BRIEF :: Pick out each line below containing "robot".
[Start PROVIDED MATERIAL]
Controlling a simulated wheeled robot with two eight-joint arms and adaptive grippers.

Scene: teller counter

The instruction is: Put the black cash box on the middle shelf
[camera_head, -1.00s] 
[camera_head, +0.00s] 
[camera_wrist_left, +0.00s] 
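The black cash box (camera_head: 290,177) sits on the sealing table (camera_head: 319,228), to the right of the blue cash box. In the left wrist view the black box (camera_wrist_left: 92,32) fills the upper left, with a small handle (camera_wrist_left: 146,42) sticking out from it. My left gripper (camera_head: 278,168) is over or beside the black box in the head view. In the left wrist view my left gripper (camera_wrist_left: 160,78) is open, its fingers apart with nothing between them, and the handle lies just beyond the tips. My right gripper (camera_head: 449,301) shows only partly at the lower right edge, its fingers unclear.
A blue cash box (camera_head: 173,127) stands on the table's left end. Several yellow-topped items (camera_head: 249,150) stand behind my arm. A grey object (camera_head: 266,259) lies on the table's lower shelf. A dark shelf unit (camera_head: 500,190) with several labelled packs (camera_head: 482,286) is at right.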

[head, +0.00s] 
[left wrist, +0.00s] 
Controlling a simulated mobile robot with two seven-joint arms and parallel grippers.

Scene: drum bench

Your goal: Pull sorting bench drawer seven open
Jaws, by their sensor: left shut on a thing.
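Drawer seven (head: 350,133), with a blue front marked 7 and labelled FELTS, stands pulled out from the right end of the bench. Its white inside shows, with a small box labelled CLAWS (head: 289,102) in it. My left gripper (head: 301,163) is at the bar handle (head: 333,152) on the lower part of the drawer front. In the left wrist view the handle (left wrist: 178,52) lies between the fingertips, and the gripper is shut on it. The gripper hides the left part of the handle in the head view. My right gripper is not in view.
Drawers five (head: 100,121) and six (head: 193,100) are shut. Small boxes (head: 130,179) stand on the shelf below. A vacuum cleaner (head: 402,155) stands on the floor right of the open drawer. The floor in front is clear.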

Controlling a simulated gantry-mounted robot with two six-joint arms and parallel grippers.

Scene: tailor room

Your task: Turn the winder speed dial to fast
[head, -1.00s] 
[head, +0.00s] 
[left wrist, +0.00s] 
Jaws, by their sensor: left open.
[End PROVIDED MATERIAL]
TASK RESPONSE ::
Controlling a simulated wheeled robot with two eight-joint arms and adaptive grippers.
Controlling a simulated mobile robot with two seven-joint arms and parallel grippers.
Controlling a simulated gantry-mounted robot with two six-joint arms and parallel grippers.

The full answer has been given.